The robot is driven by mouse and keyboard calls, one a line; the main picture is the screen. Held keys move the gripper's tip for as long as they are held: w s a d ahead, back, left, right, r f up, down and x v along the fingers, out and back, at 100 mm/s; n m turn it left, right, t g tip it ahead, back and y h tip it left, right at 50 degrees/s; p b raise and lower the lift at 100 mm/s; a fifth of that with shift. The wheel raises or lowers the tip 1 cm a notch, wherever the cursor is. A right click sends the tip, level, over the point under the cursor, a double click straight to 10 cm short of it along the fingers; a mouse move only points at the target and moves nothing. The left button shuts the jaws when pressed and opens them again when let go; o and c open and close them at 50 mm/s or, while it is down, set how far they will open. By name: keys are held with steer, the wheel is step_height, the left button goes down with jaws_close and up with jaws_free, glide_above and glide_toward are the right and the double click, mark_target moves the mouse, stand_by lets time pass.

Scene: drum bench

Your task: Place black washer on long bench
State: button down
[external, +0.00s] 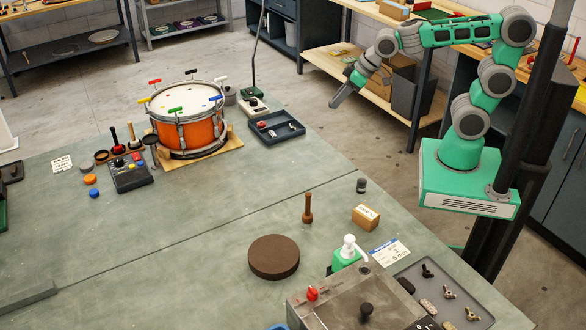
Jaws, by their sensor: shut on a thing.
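My gripper (338,97) is in the upper middle of the external view, at the end of my green and grey arm. It points down and to the left, in the air beyond the right edge of a large grey-green bench (200,230). Its jaws are shut on a small thing that blends with the dark fingers; its shape is too small to tell. I cannot pick out a black washer for certain. A wooden-topped bench (450,33) stands behind my arm. I cannot tell which bench is the long one.
An orange drum (200,132) and a dark tray (276,128) stand at the grey-green bench's far end. The bench's middle is clear.

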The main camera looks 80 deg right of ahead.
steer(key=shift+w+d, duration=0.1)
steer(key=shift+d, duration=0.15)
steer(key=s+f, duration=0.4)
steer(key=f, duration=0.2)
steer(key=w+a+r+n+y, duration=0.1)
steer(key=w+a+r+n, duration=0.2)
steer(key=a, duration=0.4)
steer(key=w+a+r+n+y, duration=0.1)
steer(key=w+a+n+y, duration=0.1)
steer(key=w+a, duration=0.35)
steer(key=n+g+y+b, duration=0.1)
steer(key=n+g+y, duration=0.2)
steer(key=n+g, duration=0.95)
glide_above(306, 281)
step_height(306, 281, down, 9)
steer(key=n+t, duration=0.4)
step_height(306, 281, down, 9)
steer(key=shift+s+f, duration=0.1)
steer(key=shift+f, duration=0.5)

━━━━━━━━━━━━━━━━

▶ Goal
Leave every image out, and retype the material exactly.

▶ Finished task
The robot is driven by mouse and keyboard calls, one a line; the main picture is the screen. Held keys move the gripper's tip for as long as they are held: w s a d ahead, back, left, right, r f up, down and x v along the fingers, out and back, at 100 mm/s; n m turn it left, right, t g tip it ahead, back and y h tip it left, right at 50 degrees/s; p b raise and lower the lift at 100 mm/s; a fifth of that with shift. The wheel raises or lowers the tip 1 cm a notch, wherever the cursor is. A right click sends the tip, level, over the point under the cursor, a double click straight to 10 cm short of it along the fingers; a mouse move only points at the target and moves nothing. The left button shuts the jaws when pressed and opens them again when let go; o and c open and close them at 50 mm/s or, while it is down, set how far they will open. By name: keys are held with steer, the wheel is step_height, the left button goes down with jaws_close and up with jaws_free, glide_above and glide_toward are the right and the double click, mark_target moves the mouse, stand_by lets time pass.

Scene: drum bench

Your task: Place black washer on long bench
State: button down
[external, +0.00s] 
Jaws, by their sensor: shut on a thing.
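My gripper (338,97) is in the upper middle of the external view, at the end of my green and grey arm. It points down and to the left, in the air beyond the right edge of a large grey-green bench (200,230). Its jaws are shut on a small thing that blends with the dark fingers; its shape is too small to tell. I cannot pick out a black washer for certain. A wooden-topped bench (450,33) stands behind my arm. I cannot tell which bench is the long one.
An orange drum (200,132) and a dark tray (276,128) stand at the grey-green bench's far end. The bench's middle is clear.

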The main camera looks 80 deg right of ahead.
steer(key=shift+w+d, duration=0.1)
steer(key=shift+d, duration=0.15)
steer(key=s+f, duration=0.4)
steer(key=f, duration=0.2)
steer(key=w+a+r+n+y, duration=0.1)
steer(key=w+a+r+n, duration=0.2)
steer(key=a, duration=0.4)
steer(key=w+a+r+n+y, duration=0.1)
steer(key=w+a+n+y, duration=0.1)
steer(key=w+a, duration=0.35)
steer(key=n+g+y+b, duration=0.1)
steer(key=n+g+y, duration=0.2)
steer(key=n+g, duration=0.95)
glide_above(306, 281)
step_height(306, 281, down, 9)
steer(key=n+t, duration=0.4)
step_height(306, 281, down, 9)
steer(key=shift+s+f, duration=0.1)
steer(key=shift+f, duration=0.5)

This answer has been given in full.